To be fair, the film was not badly made. Director Tarsem Singh, who last worked on Immortals, infuses flair into the art direction, and the costumes, especially those donned by Roberts, were all quite brilliant. The performances were strong and, thankfully, no one took themselves too seriously.
But in the end, I just couldn’t force myself to like or enjoy Mirror Mirror. Some might think the final Bollywood tribute sing-song was a redeeming feature but I found it totally bizarre and somewhat uncomfortable. If the film had lifted my spirits prior to this point I might have felt differently, but alas, it did not.

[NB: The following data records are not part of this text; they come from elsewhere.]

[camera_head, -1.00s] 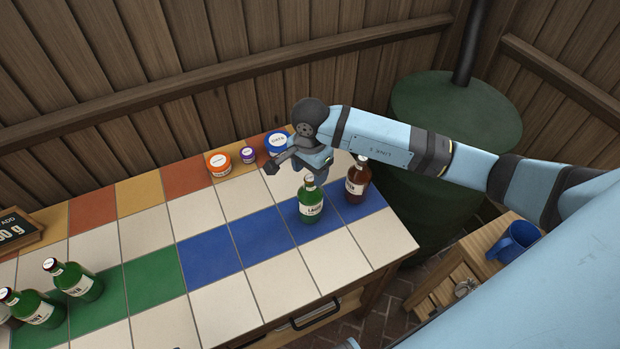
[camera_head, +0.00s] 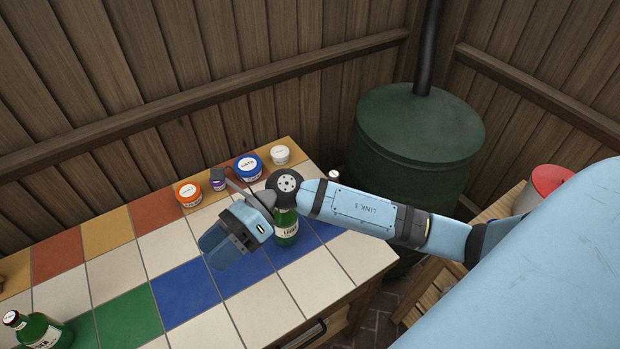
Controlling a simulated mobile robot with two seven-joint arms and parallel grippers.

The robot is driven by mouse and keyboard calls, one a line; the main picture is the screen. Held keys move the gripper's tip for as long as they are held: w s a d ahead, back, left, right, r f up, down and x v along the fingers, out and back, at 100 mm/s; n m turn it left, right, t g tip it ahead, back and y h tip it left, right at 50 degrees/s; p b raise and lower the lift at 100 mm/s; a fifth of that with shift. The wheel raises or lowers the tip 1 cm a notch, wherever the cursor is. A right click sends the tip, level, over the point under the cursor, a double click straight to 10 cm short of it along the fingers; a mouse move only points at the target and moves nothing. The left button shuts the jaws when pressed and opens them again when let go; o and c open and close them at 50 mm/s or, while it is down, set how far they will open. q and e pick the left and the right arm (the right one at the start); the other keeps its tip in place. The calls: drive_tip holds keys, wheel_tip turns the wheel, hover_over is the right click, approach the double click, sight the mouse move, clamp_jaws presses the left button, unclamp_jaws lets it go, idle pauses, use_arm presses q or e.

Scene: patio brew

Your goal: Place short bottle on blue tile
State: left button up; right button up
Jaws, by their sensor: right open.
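A green bottle with a lager label (camera_head: 286,230) stands upright on the blue tiles (camera_head: 186,292), its top hidden behind my right arm. Another bottle's white cap (camera_head: 334,174) shows just behind that arm; its body is mostly hidden. A third green bottle (camera_head: 40,331) stands at the lower left. I cannot tell from this view which one is the short bottle. My right gripper (camera_head: 222,240) is open and empty above the blue row, left of the lager bottle. My left gripper is not in view.
Orange (camera_head: 188,194), blue (camera_head: 248,167) and white (camera_head: 280,155) lidded tubs line the table's back edge, with a small purple one (camera_head: 218,181) partly covered by my arm. A green barrel (camera_head: 415,140) stands behind the table. White tiles (camera_head: 265,316) in front are clear.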

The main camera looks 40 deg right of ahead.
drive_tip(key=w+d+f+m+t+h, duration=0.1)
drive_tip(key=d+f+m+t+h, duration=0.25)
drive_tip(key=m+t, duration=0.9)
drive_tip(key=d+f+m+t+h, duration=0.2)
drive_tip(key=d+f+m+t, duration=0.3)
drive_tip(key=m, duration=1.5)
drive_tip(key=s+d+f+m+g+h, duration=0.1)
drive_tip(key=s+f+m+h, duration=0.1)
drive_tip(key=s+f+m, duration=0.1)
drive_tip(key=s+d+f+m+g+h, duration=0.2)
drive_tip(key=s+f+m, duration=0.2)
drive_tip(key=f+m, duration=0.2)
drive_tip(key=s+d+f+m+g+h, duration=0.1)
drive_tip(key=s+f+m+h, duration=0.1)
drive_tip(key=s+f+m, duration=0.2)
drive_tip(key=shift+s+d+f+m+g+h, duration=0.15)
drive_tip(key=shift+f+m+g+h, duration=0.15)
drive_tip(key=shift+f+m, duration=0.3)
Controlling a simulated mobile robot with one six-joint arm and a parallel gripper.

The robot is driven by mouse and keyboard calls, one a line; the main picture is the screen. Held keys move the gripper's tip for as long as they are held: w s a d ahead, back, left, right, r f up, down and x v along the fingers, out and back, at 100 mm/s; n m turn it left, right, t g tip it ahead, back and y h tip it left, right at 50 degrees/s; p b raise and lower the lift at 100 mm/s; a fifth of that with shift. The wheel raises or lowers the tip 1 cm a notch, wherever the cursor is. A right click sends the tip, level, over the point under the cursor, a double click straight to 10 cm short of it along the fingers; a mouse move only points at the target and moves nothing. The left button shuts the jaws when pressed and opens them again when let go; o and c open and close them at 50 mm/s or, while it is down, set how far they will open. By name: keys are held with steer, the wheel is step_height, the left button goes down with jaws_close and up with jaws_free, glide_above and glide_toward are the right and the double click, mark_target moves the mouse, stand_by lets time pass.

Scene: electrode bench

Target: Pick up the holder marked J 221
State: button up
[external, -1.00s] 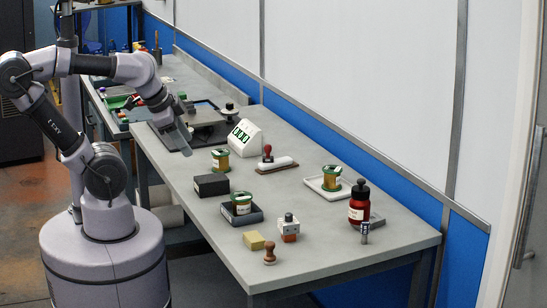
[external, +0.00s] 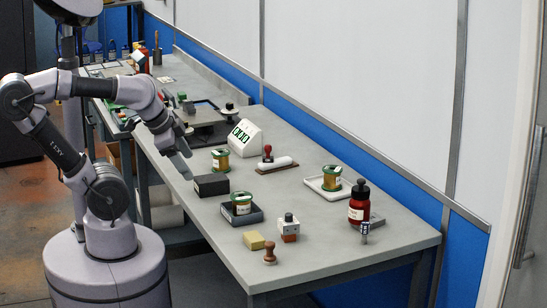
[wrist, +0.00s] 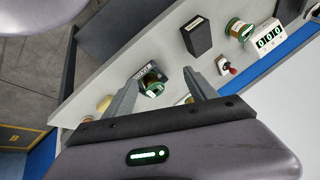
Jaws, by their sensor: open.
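Three amber holders with green ends and pale labels stand on the grey bench. One holder (external: 220,160) stands on the bare bench behind the black box. Another holder (external: 241,203) sits in a dark tray (external: 256,216); it also shows in the wrist view (wrist: 153,86). The third holder (external: 332,178) sits in a white tray (external: 315,185). The labels are too small to read, so I cannot tell which is J 221. My gripper (external: 185,157) is open and empty, above the bench's left edge, apart from all the holders.
The bench's near-left edge is mostly clear.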

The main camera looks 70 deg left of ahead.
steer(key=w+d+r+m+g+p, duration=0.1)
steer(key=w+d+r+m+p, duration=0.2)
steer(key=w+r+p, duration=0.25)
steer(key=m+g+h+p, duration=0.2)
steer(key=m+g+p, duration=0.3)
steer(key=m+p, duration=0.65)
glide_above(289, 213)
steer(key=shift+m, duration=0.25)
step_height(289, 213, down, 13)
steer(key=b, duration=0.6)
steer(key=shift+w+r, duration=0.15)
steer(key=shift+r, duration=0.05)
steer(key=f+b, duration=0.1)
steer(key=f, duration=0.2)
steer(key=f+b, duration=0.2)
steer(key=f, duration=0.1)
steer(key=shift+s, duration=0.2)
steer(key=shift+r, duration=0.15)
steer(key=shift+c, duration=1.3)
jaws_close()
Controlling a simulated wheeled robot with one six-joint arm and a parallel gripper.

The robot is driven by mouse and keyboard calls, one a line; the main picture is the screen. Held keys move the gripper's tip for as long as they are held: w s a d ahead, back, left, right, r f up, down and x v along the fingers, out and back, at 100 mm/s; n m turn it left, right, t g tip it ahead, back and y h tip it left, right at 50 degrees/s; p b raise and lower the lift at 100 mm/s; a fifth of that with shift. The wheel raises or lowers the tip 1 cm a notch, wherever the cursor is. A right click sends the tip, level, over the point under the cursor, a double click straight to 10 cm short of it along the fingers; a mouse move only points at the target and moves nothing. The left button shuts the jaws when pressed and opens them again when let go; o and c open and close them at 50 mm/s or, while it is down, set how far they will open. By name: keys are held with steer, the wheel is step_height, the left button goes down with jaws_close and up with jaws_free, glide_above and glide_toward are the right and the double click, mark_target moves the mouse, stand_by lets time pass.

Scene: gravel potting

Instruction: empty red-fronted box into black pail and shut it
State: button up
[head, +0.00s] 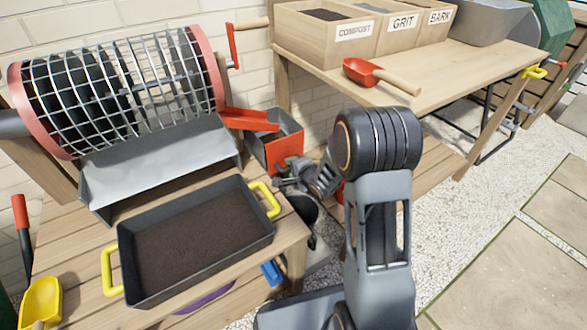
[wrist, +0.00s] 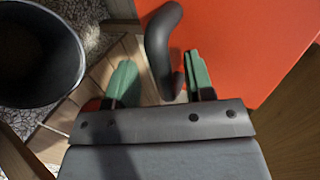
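The red-fronted box (head: 284,151) stands beside the slatted bench, grey-sided with an orange-red front. In the wrist view the red front (wrist: 240,40) fills the upper right, with a dark curved handle (wrist: 161,45) on it. My gripper (head: 284,181) is at this front. In the wrist view its green fingers (wrist: 160,82) are apart, with the handle's lower end between them, nearer the right finger. I cannot tell whether they touch. The black pail (wrist: 38,55) is at the upper left of the wrist view; in the head view the pail (head: 304,209) is partly hidden by the arm.
A barrel sieve (head: 125,85) with a red crank stands left of the box, and a red chute (head: 248,118) reaches over the box. A yellow-handled soil tray (head: 265,236) lies on the bench. A red scoop (head: 362,72) lies on the upper table by the labelled bins.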

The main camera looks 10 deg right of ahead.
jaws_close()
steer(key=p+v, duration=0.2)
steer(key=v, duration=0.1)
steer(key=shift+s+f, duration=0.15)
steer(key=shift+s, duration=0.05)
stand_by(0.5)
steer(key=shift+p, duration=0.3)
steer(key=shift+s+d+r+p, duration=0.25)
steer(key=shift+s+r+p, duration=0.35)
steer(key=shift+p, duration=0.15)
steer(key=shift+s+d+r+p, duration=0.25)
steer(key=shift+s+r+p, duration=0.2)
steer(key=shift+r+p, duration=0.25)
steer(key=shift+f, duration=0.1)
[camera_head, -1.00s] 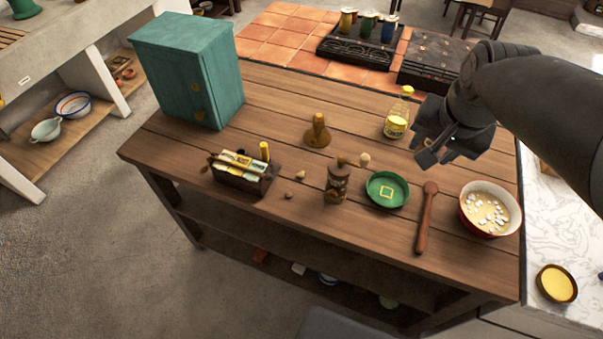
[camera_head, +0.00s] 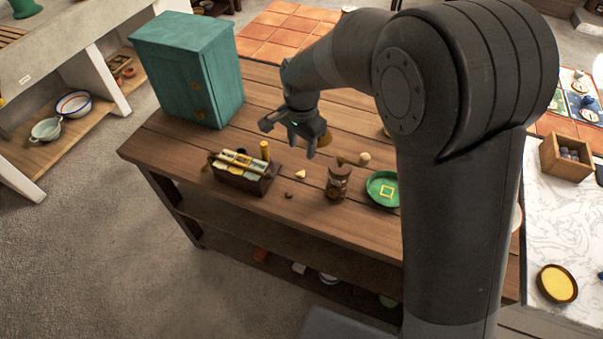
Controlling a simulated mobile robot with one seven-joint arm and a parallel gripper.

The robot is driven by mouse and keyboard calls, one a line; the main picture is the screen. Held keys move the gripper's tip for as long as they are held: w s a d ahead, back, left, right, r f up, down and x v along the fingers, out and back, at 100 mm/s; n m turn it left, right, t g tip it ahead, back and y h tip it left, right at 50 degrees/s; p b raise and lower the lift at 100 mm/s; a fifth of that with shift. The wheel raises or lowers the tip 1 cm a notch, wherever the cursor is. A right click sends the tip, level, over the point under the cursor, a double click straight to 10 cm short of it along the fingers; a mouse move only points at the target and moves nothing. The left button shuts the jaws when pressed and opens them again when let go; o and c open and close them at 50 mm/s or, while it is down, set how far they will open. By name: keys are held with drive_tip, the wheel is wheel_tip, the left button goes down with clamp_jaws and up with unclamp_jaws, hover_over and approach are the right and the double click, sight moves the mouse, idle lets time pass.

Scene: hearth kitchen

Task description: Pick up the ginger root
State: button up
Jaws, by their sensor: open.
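A small tan lump (camera_head: 300,174), which looks like the ginger root, lies on the wooden table between the box of packets and the grinder. It is too small to be certain of. My gripper (camera_head: 289,140) is open and empty, with its fingers spread above the table, up the picture from the lump and apart from it. My arm hides the right part of the table.
A dark box of packets (camera_head: 242,181) stands left of the lump and a wooden grinder (camera_head: 338,183) right of it. A small brown piece (camera_head: 289,195) lies nearer the front edge. A green dish (camera_head: 382,188) and a teal cabinet (camera_head: 185,75) stand on the table.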

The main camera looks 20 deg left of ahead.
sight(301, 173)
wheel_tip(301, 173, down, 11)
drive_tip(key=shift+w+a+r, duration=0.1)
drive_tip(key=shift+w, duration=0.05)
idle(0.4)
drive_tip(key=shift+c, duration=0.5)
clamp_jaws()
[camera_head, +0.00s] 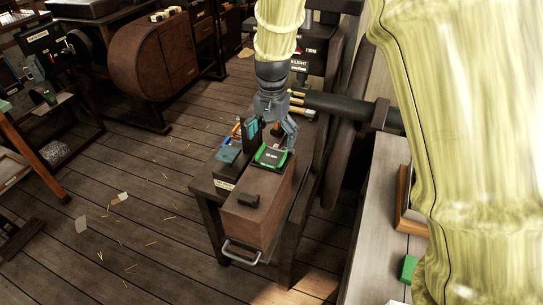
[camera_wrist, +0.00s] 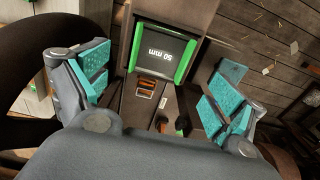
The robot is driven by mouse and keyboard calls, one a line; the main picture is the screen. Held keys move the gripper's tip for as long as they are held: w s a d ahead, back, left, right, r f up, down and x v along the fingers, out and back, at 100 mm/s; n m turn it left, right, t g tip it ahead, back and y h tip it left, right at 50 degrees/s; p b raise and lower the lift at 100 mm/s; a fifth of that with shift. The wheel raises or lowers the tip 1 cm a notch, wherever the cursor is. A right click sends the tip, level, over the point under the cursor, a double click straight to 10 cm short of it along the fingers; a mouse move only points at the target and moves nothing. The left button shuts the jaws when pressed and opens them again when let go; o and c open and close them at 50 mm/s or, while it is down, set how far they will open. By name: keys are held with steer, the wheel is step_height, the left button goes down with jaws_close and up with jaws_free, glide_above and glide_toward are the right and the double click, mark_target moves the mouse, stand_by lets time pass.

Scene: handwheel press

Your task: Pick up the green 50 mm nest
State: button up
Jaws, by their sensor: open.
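The green 50 mm nest (camera_head: 271,156) is a dark block with green sides, lying on top of a brown wooden box (camera_head: 256,203). In the wrist view the nest (camera_wrist: 161,53) shows its "50 mm" label upside down. My gripper (camera_head: 270,139) is close above the nest's far side in the head view. In the wrist view my gripper (camera_wrist: 160,88) is open, its teal-padded fingers spread wide to left and right, with the nest between and beyond them. Nothing is held. No contact with the nest is visible.
Orange pieces (camera_wrist: 147,87) sit in a slot beside the nest. A dark bar (camera_head: 340,107) runs behind my gripper. A bench with a green block (camera_head: 409,268) stands at right. The plank floor at left is mostly clear.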

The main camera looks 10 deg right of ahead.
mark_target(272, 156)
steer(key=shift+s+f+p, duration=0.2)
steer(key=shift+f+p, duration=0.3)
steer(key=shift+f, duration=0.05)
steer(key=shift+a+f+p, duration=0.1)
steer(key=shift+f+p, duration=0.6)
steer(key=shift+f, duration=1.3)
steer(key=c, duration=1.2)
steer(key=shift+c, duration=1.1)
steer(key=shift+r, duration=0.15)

This brings me to the second Snow White film, Snow White and the Huntsman, which I thought would stink even before I caught the first trailer. Surprisingly, while I also struggled with it, I found it to be the better motion picture overall.
The Huntsman (let’s just call it that for short), is in the vein of last year’s Red Riding Hood, you know, that Amanda Seyfried “re-imagining” of another popular fairytale. It takes the basic plot and essentially does whatever it wants with it. In Red Riding Hood’s case, it was obviously inspired by the love triangle and teenage angst from Twilight, which doomed it to suckiness from the outset. In The Huntsman’s case, it’s a lot more complicated. This one takes “inspiration” from a lot of movies, from Lord of the Rings (or some might say Game of Thrones), Joan of Arc, Braveheart, Alice in Wonderland, Kingdom of Heaven, just to name a few. It’s both a blessing and a curse.
In this one, Snow White is imprisoned by the evil Queen for years before a daring escape into the enchanted forest, and a new character, known only as the Huntsman, is tasked with tracking her down. To me, even though the script was pretty muddled, it was by far more interesting because there were characters and plot points I didn’t expect. Sure, the story takes some questionably wild turns and spirals into absurdity on more than one occasion, but at least it kept me wondering what was going to happen next (for the most part, because at 127 minutes it was way too long and lost my interest for a while).
The final act of the film, the supposed climax, was crap and predictable. Anyone that has seen the trailers or the poster will know that Snow White, who has been imprisoned in a tiny cell since she was a child, mind you, suddenly becomes a sword-wielding badass for some reason. Her obligatory Braveheart-style motivation speech (which has become a staple of every movie with a big battle scene these days) was probably the most WTF moment I have seen on the big screen in years.
The standout character in the whole film has to be Charlize Theron as the crazy bitch/witch of a Queen. She’s fascinating despite the shortcomings of her character and Theron does an amazing job of portraying the seductive nutjob notwithstanding the sometimes trite dialogue she has to spew out.
Chris Hemsworth’s Huntsman is also an interesting character and he fits the role well, but there were too many loose ends when it came to his relationship with the princess.
Speaking of which, if there is an Oscar for unexplained/exaggerated heavy breathing, Kristen Stewart would win it every year. She’s not bad in this but her act is wearing thin on me. I became a massive fan of hers after watching Into the Wild back in 2007 (one of my favourite films of all time), and sadly my affection for her has dwindled with every subsequent film she has been in (well, Adventureland is an exception). By the time I watch Breaking Dawn: Part II, I might very well find myself despising her.
Visually, the film is stunning, with the scenes involving Theron’s spells and the enchanted forest exemplifying what movie magic is all about. Amazingly, this is the first feature of director Rupert Sanders, who was previously best known for his advertisement of the video game HALO. I’d be very interested to see what he comes up with next.
Although it’s very difficult to compare two such different films, ultimately, The Huntsman is the better movie. That’s not saying a lot, considering how disappointed I was in Snow White, but as pieces of entertainment, it’s not much of a contest.
Mirror Mirror: 1.5 stars
Snow White and the Huntsman: 3 stars
PS: Ray Winstone must be the only guy in Hollywood who can play Beowulf and one of the Seven Dwarves. Just sayin’.